I have loved the ocean from the moment I set foot in the surf as a five-year-old in Southern California. I learned to bodysurf and boogie board in La Jolla California, where I spent long unsupervised days surfing the waves. I walked on the beach at sunrise looking for mysterious sea creatures that often washed up on shore. By the time I was 21, I had spent time surfing in Capitola, windsurfing on the San Francisco Bay and scuba diving in Monterey California. I took, then returned to teach a scientific diving class at U.C. Berkeley. I was fortunate to work for local diving pioneer Lloyd Austin who supervised the research diving class as Diving Safety Officer and Chair of the Division of Diving Control.

Diving around the world, I often shared the ocean with sharks, whales, dolphins, rays and have explored the interiors of WWII Japanese shipwrecks in Truk Lagoon of Micronesia and the cenotes of Mexico’s Yucatan peninsula. My passion for diving and photographing sea creatures has drawn me to Southern California, Palau, Truk, Fiji, Tonga, Bail, Thailand, Indonesia, Baja California, Bonaire, Curacao, Turks and Caicos, the Bahamas, Grand Cayman, Belize, Honduras, Panama, Nicaragua, Costa Rica, and Ecuador (the Galapagos).

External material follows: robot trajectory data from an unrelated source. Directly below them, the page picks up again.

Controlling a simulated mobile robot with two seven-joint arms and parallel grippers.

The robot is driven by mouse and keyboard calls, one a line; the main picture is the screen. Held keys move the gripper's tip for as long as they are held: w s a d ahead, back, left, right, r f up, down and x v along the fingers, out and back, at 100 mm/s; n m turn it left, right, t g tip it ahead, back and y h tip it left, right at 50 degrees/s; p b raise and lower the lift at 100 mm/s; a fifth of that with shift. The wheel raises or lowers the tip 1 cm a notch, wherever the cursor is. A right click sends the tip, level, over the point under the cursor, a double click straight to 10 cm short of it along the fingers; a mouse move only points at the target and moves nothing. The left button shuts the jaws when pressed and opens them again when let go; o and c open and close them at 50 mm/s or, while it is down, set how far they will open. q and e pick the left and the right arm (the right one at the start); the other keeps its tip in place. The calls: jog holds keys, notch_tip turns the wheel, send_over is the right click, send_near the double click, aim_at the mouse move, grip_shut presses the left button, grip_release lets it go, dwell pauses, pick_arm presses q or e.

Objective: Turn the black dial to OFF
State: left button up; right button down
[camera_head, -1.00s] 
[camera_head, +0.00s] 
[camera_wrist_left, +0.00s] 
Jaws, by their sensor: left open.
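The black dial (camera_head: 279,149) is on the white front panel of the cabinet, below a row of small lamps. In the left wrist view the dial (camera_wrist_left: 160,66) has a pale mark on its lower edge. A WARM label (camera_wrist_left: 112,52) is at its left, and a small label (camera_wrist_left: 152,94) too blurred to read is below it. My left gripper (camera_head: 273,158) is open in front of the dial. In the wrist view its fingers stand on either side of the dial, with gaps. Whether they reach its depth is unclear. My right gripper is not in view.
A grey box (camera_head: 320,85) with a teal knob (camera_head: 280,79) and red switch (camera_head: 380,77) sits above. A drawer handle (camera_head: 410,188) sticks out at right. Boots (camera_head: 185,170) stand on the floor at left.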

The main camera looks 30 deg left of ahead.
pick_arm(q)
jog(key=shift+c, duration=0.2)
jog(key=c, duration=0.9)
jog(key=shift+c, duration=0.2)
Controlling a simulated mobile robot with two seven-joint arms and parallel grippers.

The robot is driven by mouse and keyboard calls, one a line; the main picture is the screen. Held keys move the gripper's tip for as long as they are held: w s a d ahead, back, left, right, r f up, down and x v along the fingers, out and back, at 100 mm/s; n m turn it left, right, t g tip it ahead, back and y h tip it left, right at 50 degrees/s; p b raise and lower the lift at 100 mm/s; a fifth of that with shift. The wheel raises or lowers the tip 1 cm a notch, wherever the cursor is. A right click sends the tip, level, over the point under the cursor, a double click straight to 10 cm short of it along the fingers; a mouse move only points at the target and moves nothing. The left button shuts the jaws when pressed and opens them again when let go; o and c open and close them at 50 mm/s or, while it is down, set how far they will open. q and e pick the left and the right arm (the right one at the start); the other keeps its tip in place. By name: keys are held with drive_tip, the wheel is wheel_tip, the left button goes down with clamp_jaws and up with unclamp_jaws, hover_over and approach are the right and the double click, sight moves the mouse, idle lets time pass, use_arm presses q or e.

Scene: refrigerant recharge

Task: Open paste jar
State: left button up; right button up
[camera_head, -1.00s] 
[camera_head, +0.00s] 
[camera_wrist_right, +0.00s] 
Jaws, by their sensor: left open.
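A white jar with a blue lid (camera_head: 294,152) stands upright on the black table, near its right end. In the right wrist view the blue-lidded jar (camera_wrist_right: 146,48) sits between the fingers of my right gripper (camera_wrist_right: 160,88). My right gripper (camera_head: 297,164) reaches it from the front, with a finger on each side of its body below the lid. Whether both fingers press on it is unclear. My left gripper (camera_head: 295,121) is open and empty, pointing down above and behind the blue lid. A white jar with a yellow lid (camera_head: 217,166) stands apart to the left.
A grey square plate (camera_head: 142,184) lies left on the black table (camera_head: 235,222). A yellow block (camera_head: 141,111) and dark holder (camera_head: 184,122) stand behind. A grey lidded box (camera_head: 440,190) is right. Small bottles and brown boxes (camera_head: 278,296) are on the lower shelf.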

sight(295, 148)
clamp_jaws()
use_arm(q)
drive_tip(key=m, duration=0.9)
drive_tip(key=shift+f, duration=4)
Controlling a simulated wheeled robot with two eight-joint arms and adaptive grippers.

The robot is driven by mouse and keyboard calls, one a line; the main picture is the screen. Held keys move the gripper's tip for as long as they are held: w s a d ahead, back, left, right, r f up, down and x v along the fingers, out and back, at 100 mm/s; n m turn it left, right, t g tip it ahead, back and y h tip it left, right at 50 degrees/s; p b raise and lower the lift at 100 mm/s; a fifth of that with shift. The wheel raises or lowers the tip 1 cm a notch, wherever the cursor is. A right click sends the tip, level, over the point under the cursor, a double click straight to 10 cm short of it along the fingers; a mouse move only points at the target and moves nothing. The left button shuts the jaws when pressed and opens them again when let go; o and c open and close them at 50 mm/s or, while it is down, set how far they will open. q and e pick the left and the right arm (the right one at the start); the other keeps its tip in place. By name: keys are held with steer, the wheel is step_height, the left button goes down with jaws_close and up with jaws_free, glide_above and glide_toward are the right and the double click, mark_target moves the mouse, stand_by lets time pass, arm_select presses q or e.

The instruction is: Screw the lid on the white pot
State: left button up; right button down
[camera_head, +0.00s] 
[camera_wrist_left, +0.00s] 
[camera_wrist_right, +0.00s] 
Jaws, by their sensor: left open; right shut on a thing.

In 2015, I began assisting researchers on shark tagging trips to Cocos Island 340 Southwest of Costa Rica in the Pacific. There I learned to tag sharks and spent time photographing sharks, rays and sea life of all kinds. I have assisted reseachers on three trips to Cocos Island and one trip to Revillagigedo (aka Socorro).

Using my photography, this Web site and articles published through other media, I hope to highlight incredible places in the ocean and the work of people who have dedicated their lives to protecting marine life from extinction and protecting the oceans from the worst of human impacts.